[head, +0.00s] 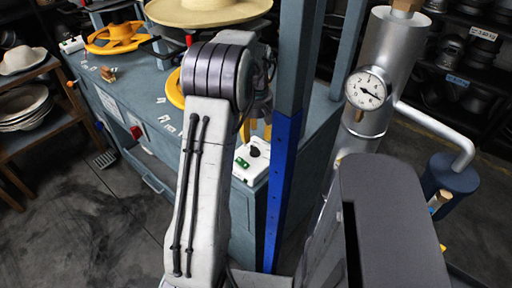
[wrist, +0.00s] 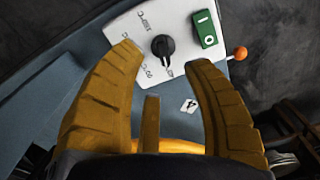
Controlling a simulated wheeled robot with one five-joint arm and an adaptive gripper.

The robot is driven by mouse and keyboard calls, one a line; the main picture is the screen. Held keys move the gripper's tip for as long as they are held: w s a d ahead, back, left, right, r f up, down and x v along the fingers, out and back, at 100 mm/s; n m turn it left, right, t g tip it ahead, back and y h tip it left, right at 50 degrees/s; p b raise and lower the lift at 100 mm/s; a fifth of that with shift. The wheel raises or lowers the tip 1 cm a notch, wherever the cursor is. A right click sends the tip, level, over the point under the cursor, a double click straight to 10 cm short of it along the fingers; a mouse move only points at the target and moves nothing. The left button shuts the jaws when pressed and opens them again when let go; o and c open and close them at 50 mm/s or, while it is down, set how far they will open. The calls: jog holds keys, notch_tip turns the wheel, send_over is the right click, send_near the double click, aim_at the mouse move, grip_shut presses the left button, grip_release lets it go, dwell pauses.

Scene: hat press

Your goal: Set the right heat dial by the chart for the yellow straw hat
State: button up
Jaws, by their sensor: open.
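The right heat dial is a black knob (wrist: 162,46) on a white control box (wrist: 128,24). In the head view the dial (head: 254,151) sits on the box at the bench's right front corner. Temperature marks ring the dial, too small and partly covered to read surely; its setting is unclear. My gripper (wrist: 165,58) is open, its yellow fingers either side of the dial in the wrist view, with no clear contact. In the head view my arm hides most of it. The yellow straw hat (head: 208,10) is at the top. A white sheet (head: 110,105) on the bench front may be the chart; it is unreadable.
A green switch (wrist: 206,28) is beside the dial, with an orange ball knob (wrist: 240,53) just past the box edge. A blue post (head: 283,185) stands close right of my arm. A steel cylinder with a gauge (head: 366,90) is further right. Open floor lies left.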

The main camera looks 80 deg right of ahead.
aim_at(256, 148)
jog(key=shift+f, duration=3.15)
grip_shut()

·····

▶ **DIRECTIONS FOR THIS TASK**
Extract the lines exactly, please: the first line of the listing, the line with "Controlling a simulated", and every line between them, but no pictures.

▶ **TASK RESPONSE**
[head, +0.00s] 
[wrist, +0.00s] 
Controlling a simulated wheeled robot with one five-joint arm and an adaptive gripper.

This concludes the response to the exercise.